The need for an occupier to wait for the local authority to act is a significant flaw in the legislation that is crying out for amendment. At the very least the occupiers should be permitted to make a recovery in the 12 months preceding a service of a notice of recovery by the local authority, which would at least put them on an equal footing. Local authorities could do more to help by making sure that prosecutions happen promptly and also by making the punishments more severe to discourage landlords from deliberately drawing proceedings out. This is can be accomplished to some extent because a landlord who fails to have a licence is almost inevitably in breach of one or more of his obligations under the HMO Management Regulations, breach of which caries a maximum fine of £5,000 for each count. Therefore local authorities should ensure that they prosecute every offence available to encourage the landlord to plead guilty on the basis that the reduction offered by this will be less than the amount they stand to gain by delaying an RRO. The magistrates courts could also assist by being aware of the desire of landlords to delay matters and imposing maximum fines on those who have clearly done so in order to hinder and RRO application.

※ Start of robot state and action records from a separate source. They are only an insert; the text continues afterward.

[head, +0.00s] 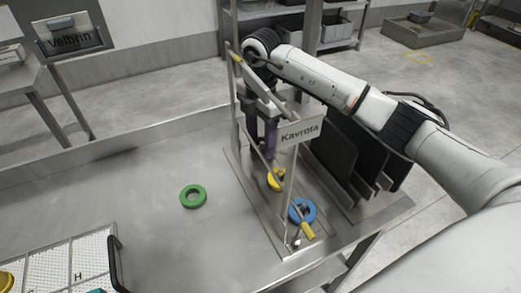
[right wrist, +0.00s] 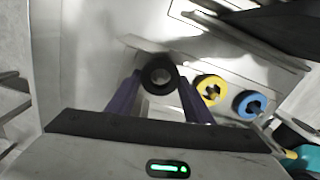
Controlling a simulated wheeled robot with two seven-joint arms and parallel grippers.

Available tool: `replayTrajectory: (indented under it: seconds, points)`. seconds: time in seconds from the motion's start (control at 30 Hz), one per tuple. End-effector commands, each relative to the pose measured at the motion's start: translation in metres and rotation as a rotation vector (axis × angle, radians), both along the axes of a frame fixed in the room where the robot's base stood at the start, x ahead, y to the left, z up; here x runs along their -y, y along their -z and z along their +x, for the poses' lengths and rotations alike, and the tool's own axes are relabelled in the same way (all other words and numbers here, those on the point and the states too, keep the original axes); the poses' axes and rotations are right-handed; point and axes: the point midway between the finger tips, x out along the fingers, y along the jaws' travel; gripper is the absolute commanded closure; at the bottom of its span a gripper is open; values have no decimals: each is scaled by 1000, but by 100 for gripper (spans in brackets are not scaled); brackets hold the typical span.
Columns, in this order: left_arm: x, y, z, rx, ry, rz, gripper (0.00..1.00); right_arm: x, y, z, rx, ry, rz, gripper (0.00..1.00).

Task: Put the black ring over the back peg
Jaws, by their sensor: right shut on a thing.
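My right gripper (head: 262,150) reaches down inside the metal frame marked "Kavrota", its purple fingers pointing down. In the right wrist view the black ring (right wrist: 147,75) sits between the fingertips, and the gripper is shut on it. In the head view I cannot make out the ring behind the fingers and frame. A yellow ring (head: 270,183) and a blue ring (head: 310,207) lie in a row on the rack's base, nearer the front. They also show to the right of the black ring in the wrist view. The back peg is not clearly visible. My left gripper is not in view.
The frame's posts and sign (head: 300,133) stand close around the gripper. Dark upright plates (head: 335,150) stand to the right. A green ring (head: 184,199) lies on the steel table, which is clear around it. A white perforated tray (head: 60,262) is at the front left.

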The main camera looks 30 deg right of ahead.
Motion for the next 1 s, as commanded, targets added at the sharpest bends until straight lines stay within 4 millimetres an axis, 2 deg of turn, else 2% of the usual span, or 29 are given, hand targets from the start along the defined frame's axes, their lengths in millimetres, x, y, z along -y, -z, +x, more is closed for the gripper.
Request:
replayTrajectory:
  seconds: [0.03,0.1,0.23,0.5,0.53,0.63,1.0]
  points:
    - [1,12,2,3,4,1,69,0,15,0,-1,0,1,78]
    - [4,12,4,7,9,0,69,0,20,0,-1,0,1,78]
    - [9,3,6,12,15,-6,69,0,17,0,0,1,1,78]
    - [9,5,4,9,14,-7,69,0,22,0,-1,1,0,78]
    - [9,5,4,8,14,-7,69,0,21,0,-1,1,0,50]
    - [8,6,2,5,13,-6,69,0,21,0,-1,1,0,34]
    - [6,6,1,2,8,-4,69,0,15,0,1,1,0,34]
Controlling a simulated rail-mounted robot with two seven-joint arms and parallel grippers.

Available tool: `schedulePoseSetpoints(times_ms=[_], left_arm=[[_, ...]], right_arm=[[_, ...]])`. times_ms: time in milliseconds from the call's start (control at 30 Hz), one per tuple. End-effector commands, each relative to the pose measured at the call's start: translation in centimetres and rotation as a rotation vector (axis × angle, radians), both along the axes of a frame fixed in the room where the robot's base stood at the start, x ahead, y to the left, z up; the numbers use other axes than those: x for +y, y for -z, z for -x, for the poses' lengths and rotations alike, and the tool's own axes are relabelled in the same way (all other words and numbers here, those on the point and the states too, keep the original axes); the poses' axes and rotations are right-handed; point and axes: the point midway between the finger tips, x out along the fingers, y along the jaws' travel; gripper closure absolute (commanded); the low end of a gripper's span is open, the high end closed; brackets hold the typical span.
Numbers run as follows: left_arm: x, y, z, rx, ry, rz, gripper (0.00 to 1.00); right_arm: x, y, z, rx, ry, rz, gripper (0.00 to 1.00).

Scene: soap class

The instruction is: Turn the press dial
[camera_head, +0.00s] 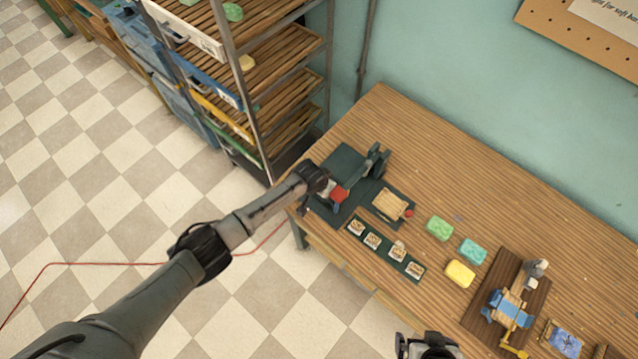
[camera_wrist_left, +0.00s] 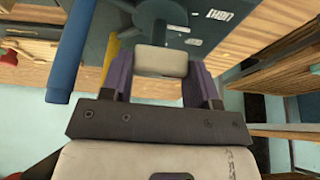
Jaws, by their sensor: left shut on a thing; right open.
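The dark green press (camera_head: 343,163) stands at the left end of the wooden table. My left arm reaches over to it, and its fingertips are hard to make out in the head view. In the left wrist view, my left gripper (camera_wrist_left: 160,75) is shut on a pale block-shaped grip, seemingly the press dial (camera_wrist_left: 162,60). A dark lobed hub sits just behind it, against a dark panel with white labels. A blue cylindrical bar shows to the left of the fingers. My right gripper (camera_head: 428,346) is open at the bottom edge of the head view, away from the press.
A tray with a cream slab (camera_head: 389,203) and a dark strip of small pieces (camera_head: 385,248) lie by the press. Green, teal and yellow soap bars (camera_head: 460,273) sit further right. A wooden-based device (camera_head: 508,300) stands beyond. A tall rack (camera_head: 270,80) is behind left.

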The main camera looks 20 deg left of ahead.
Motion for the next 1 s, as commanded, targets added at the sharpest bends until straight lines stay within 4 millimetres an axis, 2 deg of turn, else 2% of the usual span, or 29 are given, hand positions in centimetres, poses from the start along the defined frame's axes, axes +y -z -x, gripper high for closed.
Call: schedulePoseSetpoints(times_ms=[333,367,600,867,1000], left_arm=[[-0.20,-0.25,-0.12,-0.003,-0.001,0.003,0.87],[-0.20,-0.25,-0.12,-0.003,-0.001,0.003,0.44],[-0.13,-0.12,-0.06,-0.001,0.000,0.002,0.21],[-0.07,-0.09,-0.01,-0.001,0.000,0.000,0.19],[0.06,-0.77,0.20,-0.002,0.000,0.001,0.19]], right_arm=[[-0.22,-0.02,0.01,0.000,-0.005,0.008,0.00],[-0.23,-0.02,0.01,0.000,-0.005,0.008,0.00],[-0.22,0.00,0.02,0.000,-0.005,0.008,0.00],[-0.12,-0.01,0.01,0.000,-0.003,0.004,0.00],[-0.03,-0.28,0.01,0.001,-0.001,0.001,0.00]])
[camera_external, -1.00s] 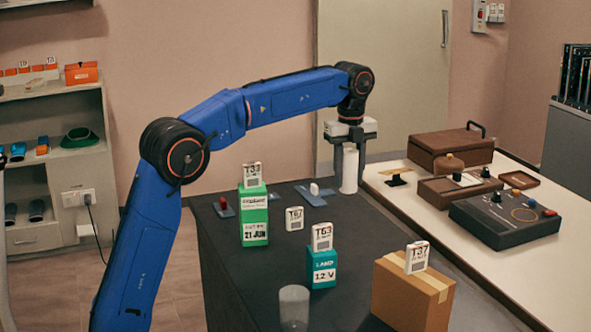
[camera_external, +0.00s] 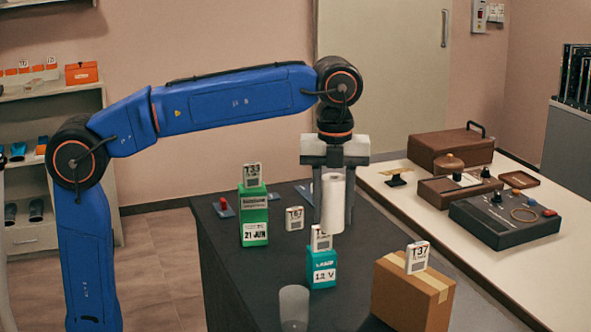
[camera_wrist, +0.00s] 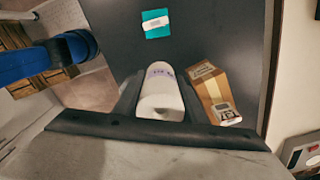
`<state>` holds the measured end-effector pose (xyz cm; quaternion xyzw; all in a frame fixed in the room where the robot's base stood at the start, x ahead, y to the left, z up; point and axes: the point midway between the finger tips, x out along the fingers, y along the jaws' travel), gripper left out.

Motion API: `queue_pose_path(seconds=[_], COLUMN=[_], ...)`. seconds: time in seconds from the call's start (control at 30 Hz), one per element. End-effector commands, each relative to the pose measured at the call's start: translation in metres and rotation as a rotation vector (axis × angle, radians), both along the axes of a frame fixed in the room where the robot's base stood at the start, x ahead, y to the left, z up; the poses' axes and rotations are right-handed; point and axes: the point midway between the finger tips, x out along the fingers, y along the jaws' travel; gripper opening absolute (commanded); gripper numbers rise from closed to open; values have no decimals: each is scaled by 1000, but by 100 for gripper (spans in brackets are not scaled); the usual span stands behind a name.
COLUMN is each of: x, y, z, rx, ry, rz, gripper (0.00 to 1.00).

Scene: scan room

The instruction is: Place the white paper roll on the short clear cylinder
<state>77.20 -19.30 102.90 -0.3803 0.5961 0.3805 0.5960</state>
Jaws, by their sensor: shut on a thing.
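The white paper roll (camera_external: 334,217) is upright between the fingers of my gripper (camera_external: 334,190), which is shut on it. It hangs above the dark table, behind and above the teal box in the external view. In the wrist view the roll (camera_wrist: 162,98) fills the middle, between the dark fingers. The short clear cylinder (camera_external: 294,306) stands upright near the front of the dark table, below and left of the roll and apart from it. I cannot make out the cylinder in the wrist view; the roll or gripper may hide it.
The teal box (camera_external: 321,270) with a tag stands right of the cylinder. A cardboard box (camera_external: 408,298) is further right, and a green box (camera_external: 254,215) further back. A small white tag (camera_external: 294,218) stands between. Free dark tabletop (camera_external: 235,285) lies left of the cylinder.

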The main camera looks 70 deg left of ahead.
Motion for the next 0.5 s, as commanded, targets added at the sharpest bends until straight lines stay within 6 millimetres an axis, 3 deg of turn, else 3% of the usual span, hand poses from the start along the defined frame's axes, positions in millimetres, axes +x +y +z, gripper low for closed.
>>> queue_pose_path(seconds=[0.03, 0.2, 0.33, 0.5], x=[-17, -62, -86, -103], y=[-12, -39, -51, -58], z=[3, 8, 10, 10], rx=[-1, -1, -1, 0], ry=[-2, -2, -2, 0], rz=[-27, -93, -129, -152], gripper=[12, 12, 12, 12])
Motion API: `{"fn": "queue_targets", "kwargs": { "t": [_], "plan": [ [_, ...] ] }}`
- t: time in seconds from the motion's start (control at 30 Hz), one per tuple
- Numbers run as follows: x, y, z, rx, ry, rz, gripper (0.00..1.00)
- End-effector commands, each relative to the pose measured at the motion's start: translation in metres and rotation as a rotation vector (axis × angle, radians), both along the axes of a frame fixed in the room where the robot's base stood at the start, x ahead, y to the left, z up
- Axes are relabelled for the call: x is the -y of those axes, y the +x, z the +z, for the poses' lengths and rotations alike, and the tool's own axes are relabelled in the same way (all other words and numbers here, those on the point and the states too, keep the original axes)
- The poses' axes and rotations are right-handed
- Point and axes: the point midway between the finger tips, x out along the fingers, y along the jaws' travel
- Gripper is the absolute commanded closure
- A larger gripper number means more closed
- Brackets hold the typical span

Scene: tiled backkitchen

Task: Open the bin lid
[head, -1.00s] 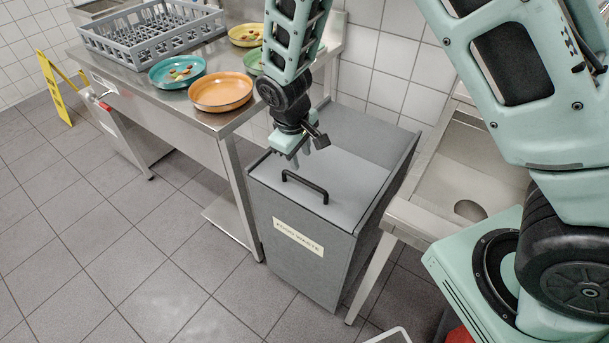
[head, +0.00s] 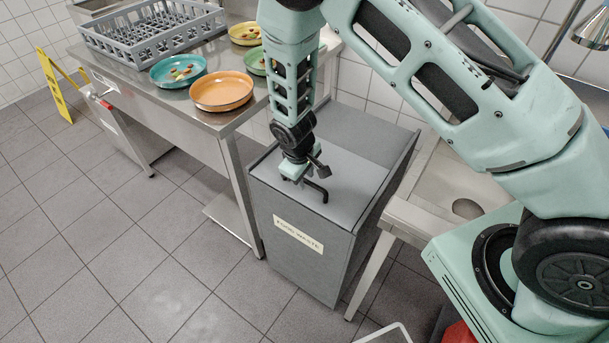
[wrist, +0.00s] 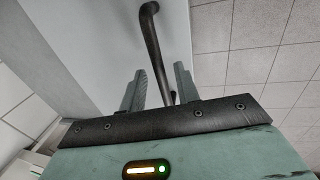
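The grey food waste bin (head: 300,268) stands between the steel table and the sink unit. Its flat lid (head: 350,182) is down. The lid's black bar handle (head: 322,190) is partly hidden behind my gripper (head: 298,180) in the head view. My gripper points down over the lid at the handle. In the wrist view, the two fingers of my gripper (wrist: 160,74) are apart, and the handle (wrist: 152,35) runs between them. A gap shows on at least the left side of the bar, so the fingers are not closed on it.
A steel table (head: 190,115) at left holds a grey dish rack (head: 150,40), an orange plate (head: 221,91), a teal plate (head: 178,71) and other plates with scraps. A sink unit (head: 440,190) stands close at the bin's right. The tiled floor (head: 130,250) in front is clear.

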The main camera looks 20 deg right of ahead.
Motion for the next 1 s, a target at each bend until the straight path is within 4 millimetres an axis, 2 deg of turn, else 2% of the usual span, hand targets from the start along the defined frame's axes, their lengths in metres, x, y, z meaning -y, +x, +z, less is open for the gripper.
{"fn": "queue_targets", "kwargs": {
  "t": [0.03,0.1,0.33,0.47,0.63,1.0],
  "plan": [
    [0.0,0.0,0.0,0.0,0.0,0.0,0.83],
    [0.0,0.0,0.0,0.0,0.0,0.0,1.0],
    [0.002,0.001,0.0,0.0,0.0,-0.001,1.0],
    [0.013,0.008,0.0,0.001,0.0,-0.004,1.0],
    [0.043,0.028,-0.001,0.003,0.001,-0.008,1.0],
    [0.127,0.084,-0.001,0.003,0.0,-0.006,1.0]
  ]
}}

Other key points for those representing occupiers to note are the fact that it is up to the occupiers to make the application and to provide the evidence and therefore they should not simply rely on the Council to do their work for them. In a recent case the Council did attend the hearing to provide evidence but the occupiers themselves, having provided the evidence failed to actually turn up. While they did get an award the RPT commented on their lack of attendance and it probably did not help the level of award made (see Corless & Others v JCS Developments Ltd). Parties do have the option of asking the RPT to proceed on paper only. However, many occupiers wish to ‘have their day’ and insist on an oral hearing even though they have little to actually contribute. Advisors and occupiers should consider whether their attendance, rather than provision of written evidence will add any real value to the process, particularly in light of the RPT’s reluctance to award costs.